Unternehmen im Kreis stellt diese Entwicklung sowie die unzureichende Qualifizierung der Bewerber vor große Probleme. Während es beispielsweise kein Problem sei, Auszubildende für den Beruf des Bürokaufmanns zu finden, suchen Unternehmen händeringend Fachinformatiker, Köche und Servicekräfte in der Gastronomie. Dort gäbe es pro Betrieb häufig nur eine Hand voll Bewerber.

Heike Grote-Seifert: "Um ihren Bedarf an Lehrlingen zu decken, sollten Unternehmen gerade in der derzeitigen Situation auch Bewerber berücksichtigen, die auf den ersten Blick nicht ihren Vorstellungen entsprechen." Die Agentur weist daraufhin, dass sie die Jugendlichen und die Unternehmen mit ausbildungsbegleitenden Hilfen unterstützen kann, wenn es Schwierigkeiten während der Ausbildung gibt. "Wenn beispielsweise die Noten in der Berufsschule schlecht sind, können wir den Lehrlingen Nachhilfeunterricht anbieten", sagt der Agentursprecher Stefan Schröder. Damit habe seine Behörde in der Vergangenheit auch gute Erfahrungen gemacht.
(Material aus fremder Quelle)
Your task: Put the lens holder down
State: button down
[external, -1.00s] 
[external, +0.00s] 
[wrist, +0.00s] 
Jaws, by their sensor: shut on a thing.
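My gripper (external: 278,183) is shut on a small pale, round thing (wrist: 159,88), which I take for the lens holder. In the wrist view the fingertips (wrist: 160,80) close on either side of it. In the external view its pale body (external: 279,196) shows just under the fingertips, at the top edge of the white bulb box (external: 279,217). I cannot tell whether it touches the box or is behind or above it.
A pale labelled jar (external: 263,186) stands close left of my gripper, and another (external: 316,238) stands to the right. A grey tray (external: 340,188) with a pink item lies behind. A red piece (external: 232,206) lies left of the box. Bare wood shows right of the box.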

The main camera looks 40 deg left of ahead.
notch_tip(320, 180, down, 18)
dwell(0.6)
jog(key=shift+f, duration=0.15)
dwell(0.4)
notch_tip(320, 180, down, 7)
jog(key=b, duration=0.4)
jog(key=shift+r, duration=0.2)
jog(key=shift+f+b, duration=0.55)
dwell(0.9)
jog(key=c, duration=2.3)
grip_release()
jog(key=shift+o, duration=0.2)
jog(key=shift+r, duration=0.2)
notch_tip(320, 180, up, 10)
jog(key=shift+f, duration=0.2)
Für das kommende Ausbildungsjahr sind von den 1221 gemeldeten Lehrstellen noch 806 unbesetzt. Interessierte Bewerber können am Dienstag, 26. April, zu einem Informationsabend in die Agentur für Arbeit in Bad Oldesloe (Berliner Ring) kommen. Zwischen 14 und 16 Uhr geben Berufsberater Hilfe bei der Suche nach einer Ausbildungsstelle. Wichtig ist, dass die Besucher ihre Bewerbungsunterlagen mitbringen.